Spencer: «Io non conoscevo direttamente Mike, ne avevo soltanto sentito parlare, eppure, oltre ad essere ovviamente molto dispiaciuto per la notizia, percepivo che psicologicamente quello era un grande ostacolo per noi. Al secondo giorno di salita, come se non bastasse, ci si è rotto il fornellino e quello è stato un momento in cui siamo stati tentati di mollare tutto, perché per scendere a cambiarlo e tornare in parete abbiamo dovuto spendere un’intera giornata».
Ryan: «Siamo scesi io e Spencer, Matt è rimasto solo sulla parete. E così ha avuto il tempo di processare meglio la perdita di Mike, decidendo infine di scendere e di aspettarci al campo base, mentre noi continuavamo la salita».

Una scelta complessa, ma che siete riusciti ad affrontare bene. A tal proposito, quali sono le caratteristiche che più vi hanno aiutato, l’uno dell’altro, a gestire la cordata?
Ryan: «Restando sul tema, direi la straordinaria capacità di comunicare che possiede Spencer. Abbiamo dovuto affrontare discorsi molto difficili durante la spedizione, ma grazie a lui lo abbiamo sempre fatto in maniera aperta e senza timori».
Spencer: «Ryan è in grado di avere davanti a sé un’immagine della linea che vuole scalare e di tenere la cordata concentrata sui pericoli, nelle diverse fasi della salita. Sa pensare ai due metri che ha subito davanti ma, in prospettiva, anche ai 200 metri che ancora devono venire. Questa capacità di visione e pianificazione è preziosa».

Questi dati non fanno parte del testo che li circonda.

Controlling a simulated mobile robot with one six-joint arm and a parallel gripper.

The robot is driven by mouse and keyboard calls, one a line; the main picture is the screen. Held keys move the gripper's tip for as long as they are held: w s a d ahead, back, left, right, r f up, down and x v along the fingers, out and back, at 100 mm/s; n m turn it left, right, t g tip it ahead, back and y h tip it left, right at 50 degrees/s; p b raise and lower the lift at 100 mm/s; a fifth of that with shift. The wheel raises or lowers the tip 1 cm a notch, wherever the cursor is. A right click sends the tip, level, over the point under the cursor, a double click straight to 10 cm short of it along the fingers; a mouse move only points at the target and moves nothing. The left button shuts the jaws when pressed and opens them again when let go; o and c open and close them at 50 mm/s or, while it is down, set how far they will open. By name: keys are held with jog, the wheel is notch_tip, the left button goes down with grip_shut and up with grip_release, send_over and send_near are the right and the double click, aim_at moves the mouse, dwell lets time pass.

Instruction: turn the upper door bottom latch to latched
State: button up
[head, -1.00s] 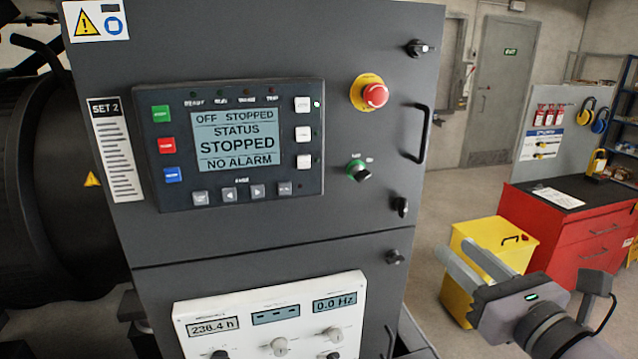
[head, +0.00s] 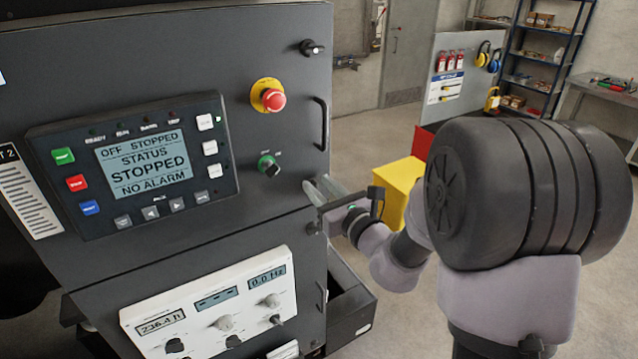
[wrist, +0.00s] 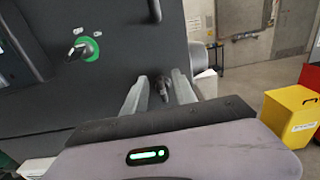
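The upper door (head: 200,60) of the dark grey cabinet carries a small black latch near its right edge at the bottom. In the wrist view this bottom latch (wrist: 162,88) sits between the two grey fingertips of my gripper (wrist: 158,88). The fingers stand on either side of it with a visible gap, so the gripper is open. In the head view my gripper (head: 322,190) is at the door's lower right edge and covers the latch. Its exact turn angle is hard to read.
On the door are a top latch (head: 312,47), a red emergency stop (head: 270,96), a green selector switch (head: 268,164) and a black handle (head: 321,123). A lower door latch (head: 313,228) is just below my gripper. A yellow bin (head: 400,190) stands right on open floor.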

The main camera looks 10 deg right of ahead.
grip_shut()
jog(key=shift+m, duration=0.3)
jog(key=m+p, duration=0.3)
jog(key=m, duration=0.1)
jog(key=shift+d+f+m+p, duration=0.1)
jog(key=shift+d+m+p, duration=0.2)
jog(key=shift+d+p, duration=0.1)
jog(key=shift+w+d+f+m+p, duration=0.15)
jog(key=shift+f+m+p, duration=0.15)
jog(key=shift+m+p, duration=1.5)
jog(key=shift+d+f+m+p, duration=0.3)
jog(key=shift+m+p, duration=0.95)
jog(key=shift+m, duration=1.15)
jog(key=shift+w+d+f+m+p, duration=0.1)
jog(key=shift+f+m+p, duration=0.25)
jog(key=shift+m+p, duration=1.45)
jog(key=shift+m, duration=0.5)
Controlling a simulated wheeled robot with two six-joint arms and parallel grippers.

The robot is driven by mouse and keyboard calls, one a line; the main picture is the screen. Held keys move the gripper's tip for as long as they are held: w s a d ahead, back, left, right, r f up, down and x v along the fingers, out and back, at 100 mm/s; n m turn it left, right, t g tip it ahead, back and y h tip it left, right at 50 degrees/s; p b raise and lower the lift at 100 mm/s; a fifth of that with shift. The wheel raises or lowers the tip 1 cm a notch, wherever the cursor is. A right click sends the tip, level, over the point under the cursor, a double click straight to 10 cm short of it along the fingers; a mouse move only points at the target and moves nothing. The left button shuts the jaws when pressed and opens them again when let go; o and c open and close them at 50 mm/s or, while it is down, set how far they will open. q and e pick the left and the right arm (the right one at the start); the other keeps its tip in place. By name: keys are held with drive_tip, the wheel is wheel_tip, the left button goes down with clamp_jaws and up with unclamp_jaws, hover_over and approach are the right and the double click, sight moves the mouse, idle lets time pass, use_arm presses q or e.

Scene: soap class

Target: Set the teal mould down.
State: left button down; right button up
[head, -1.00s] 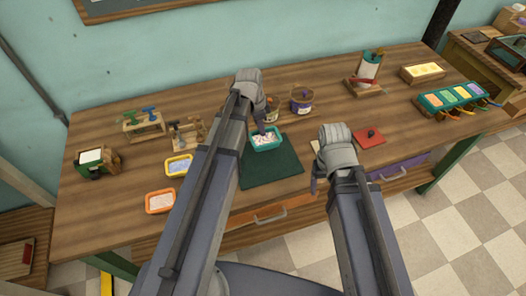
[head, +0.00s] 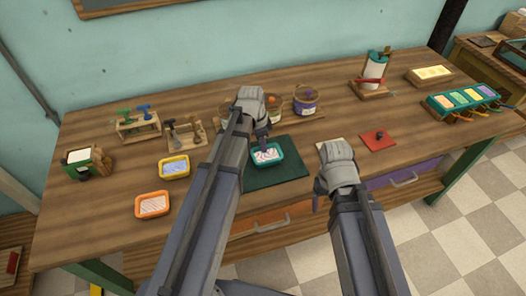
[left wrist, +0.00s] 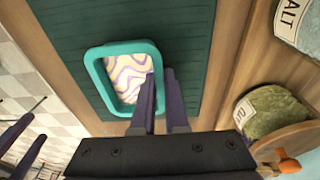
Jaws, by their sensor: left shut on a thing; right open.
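The teal mould (head: 281,155) is a shallow rounded tray with pale, purple and yellow wavy soap in it. My left gripper (head: 266,145) is shut on its rim at one side. In the left wrist view the mould (left wrist: 92,72) is over the dark green mat (left wrist: 190,60), and the fingers (left wrist: 161,76) straddle its wall. In the head view it appears over the back left part of the mat (head: 280,178). I cannot tell whether it touches the mat. My right gripper (head: 317,198) is open and empty near the table's front edge.
A yellow mould (head: 174,167) and an orange mould (head: 153,205) lie to the left. Labelled buckets (head: 305,102) stand behind the mat, and a red mat (head: 378,140) lies to the right. The front part of the green mat is bare.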

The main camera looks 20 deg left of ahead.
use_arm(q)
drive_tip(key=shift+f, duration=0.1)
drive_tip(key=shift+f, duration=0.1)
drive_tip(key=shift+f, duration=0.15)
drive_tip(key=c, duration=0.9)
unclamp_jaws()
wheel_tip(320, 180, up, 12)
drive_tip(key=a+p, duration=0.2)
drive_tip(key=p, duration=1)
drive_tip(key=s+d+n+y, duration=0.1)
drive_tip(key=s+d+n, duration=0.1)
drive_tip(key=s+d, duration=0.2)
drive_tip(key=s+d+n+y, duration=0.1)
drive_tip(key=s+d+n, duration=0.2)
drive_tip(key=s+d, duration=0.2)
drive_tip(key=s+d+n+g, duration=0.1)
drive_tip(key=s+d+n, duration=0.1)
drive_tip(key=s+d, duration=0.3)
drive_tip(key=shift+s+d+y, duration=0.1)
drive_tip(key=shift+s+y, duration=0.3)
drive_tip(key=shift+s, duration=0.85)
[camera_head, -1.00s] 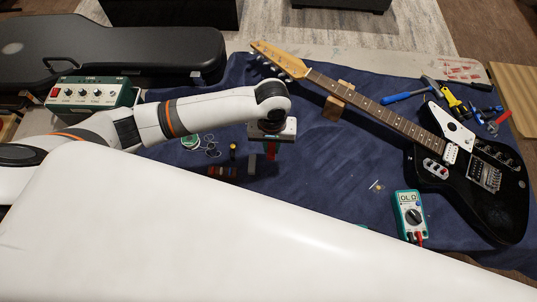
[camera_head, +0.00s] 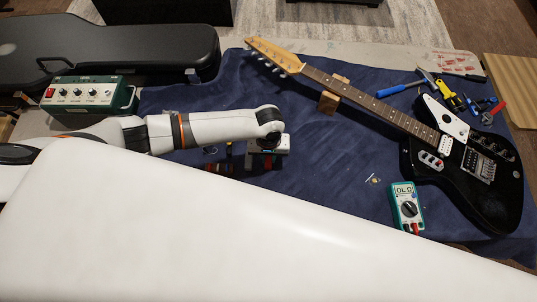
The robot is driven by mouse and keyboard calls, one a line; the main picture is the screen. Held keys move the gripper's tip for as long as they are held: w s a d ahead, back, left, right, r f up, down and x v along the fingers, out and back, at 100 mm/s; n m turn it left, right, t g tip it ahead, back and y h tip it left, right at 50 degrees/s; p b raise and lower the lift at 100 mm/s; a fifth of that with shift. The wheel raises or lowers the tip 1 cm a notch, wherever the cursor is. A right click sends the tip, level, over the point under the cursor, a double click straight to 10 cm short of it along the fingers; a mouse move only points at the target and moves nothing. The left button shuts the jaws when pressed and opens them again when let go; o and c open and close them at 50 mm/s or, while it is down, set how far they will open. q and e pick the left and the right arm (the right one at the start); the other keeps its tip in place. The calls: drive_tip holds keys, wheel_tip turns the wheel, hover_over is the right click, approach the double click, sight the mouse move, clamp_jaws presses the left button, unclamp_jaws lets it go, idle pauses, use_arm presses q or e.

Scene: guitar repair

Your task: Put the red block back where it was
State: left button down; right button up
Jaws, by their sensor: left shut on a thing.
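My left gripper (camera_head: 268,146) is low over the blue cloth (camera_head: 320,150), left of the guitar. In the earlier frame a red block showed between its fingers. Now the gripper's body hides the block and most of the fingers, and I take them as shut on it. I cannot tell whether the block touches the cloth. Several small dark and reddish pieces (camera_head: 220,168) lie just left of the gripper, partly hidden by a white shape in the foreground. My right gripper is not in view.
A black guitar (camera_head: 455,170) lies on the right, its neck on a wooden support (camera_head: 328,103). A multimeter (camera_head: 407,207) lies at front right; tools (camera_head: 460,100) lie behind. A green amplifier box (camera_head: 88,98) and black case (camera_head: 110,55) are left.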

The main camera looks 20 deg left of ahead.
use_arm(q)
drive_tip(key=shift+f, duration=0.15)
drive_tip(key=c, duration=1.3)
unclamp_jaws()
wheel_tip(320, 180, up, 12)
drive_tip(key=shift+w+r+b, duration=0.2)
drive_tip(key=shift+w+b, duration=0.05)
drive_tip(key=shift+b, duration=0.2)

Al contrario, c’è qualcosa che durante la vostra coesistenza in parete avete fatto fatica a mandare giù?
Spencer: «Siamo entrambi molto alti e questo crea diverse tensioni, anche a livello pratico. Entrambi concordiamo nell’aver bisogno di compagni di cordata più bassi (ride, ndr), in modo da dormire meglio in tenda».
Ryan: «Quello che più mi ha infastidito di Spencer durante questa spedizione è successo durante il terzo bivacco, quando ad un certo punto, per non so quale motivo, ci siamo scambiati i materassini gonfiabili e il suo è scoppiato, subito. Ero già sdraiato e ho potuto soltanto sentire l’aria che mi passava attraverso l’orecchio, prima di trovarmi scomodamente a terra. Perché diavolo mi hai dato il tuo materassino?».

Bivacchi psichedelici a parte, la salita è proseguita poi meravigliosamente, specie su quella roccia che, già dalle immagini, prometteva tanto bene.
Spencer: «Non penso sia così usuale trovare roccia fantastica a quelle altezze. E questo mi porta a descrivere il nostro itinerario come una di quelle linee che consiglierei agli amici di ripetere, se solo l’avvicinamento non fosse così remoto! Siamo stati davvero sorpresi da quanto fosse divertente arrampicare».

Un divertimento fine a se stesso, altro tema che rende la vostra salita interessante. Non avete avuto sponsor né aiuti, sia a livello logistico che finanziario.
Ryan: «Il nostro budget ci bastava e c’è da dire che non si è trattato di una salita così dispendiosa, economicamente parlando. Di certo essere liberi da contratti ci porta a concepire il nostro andare in montagna nella maniera più indipendente possibile. A livello logistico, oltre a Matt, ci hanno aiutato Devendra (Deven) e Buddhi Tamang, presenti al campo in qualità di traduttore e cuoco».
Spencer: «In salite come questa la chance di fallire ha un suo appeal, che in presenza di altri interessi non potresti permetterti di seguire deliberatamente. A differenza di Ryan e Matt, la montagna non è nemmeno la mia prima professione: lavoro nel campo dell’elettricità e presiedo un’associazione di compagnie che operano in questo settore nel nord ovest degli Stati Uniti. Cerco di accorpare i periodi di ferie in modo da potermi permettere un mese all’anno di spedizione, senza escludere mai nessun posto che valga la pena di essere esplorato. Quest’anno per esempio sono stato ad arrampicare in Madagascar».

A spingervi è una curiosità totale nei confronti della montagna, forse alla base di quel “puro stile alpino” che i Piolets d’Or sembrano cercare ogni anno fra le salite nominate.
Spencer: «Assolutamente sì. Le mie spedizioni preferite sono quelle per le quali non ho molte informazioni, quelle che richiedono la giusta dose di improvvisazione. Allo stesso modo devono essere estetiche, richiedere abilità diverse all’alpinista. Questi sono gli ingredienti che, messi insieme, rendono la ricetta stimolante».